The purpose of this course is to make sure you know what information is available and what that information means.

b.  You could also examine the information that is made available by the company and decide which company looks better and has the brighter future.   For example, I just looked up The Coca-Cola Company through Google and found out that, on December 31, 2014, the company had accounts receivable with a net realizable value of $4.466 billion.   What in the world does that mean?

Well, as we will find out in a few weeks, that is actually a very easy question to answer once you know the rules that underlie financial accounting.   Knowing the rules helps you understand the information.

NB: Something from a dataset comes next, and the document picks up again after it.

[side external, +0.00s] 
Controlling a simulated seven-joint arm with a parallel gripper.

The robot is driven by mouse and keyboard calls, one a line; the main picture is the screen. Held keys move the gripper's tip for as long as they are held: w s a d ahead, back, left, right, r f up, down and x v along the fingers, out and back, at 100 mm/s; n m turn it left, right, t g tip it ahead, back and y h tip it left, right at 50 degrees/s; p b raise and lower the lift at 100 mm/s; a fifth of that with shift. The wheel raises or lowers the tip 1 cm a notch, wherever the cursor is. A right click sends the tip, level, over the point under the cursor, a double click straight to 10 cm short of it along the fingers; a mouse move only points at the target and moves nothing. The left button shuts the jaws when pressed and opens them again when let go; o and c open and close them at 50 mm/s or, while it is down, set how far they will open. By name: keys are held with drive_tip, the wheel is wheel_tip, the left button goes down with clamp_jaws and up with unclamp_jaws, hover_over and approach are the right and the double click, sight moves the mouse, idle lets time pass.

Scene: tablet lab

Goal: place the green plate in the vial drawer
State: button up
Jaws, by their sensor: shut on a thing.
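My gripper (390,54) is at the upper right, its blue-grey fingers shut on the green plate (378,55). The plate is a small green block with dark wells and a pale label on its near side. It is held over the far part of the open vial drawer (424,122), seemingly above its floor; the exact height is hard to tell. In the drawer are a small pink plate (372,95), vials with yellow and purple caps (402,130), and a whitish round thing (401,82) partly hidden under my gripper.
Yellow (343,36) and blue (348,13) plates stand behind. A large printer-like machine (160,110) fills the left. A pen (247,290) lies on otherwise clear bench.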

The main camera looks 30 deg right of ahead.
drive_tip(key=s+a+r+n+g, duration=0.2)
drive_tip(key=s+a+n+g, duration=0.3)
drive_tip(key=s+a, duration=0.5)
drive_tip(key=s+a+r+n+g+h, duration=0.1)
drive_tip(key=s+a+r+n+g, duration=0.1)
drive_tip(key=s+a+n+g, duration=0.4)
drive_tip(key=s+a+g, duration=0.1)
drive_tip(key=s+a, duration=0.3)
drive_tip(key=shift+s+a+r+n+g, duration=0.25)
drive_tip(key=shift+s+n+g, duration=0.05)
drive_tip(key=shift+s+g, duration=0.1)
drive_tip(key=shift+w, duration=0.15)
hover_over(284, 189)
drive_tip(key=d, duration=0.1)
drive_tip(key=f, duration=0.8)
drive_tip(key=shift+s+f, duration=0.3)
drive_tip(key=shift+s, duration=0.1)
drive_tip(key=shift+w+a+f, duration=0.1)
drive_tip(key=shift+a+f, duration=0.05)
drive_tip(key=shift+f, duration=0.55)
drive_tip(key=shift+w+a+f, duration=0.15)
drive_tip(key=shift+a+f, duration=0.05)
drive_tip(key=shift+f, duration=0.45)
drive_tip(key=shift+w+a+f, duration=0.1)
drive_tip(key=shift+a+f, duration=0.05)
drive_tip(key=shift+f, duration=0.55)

Is that important?   Is that interesting?   Is that helpful?   I certainly think so.  It is the type of information that everyone in the business world already knows.   You cannot compete with them without a basic level of knowledge to help you make wise decisions.   Unless you are going to live on a desert island for the rest of your life, then, yes, this is very helpful, important, and (I think) interesting information.  

In many ways, this course is teaching you a new language.   It is like learning Spanish except here no one worries about how you pronounce the words.  

I tell people that I speak three languages:   English, Southern, and Accounting.   I can convey information and understand information in all three.   I think that is a great skill to have and that is what you and I together are going to explore starting in just four weeks.

Okay, let all of that float around in your mind for a couple of days.   I am trying to plant the seeds that we will raise up during the first couple of our class meetings starting on 8/24.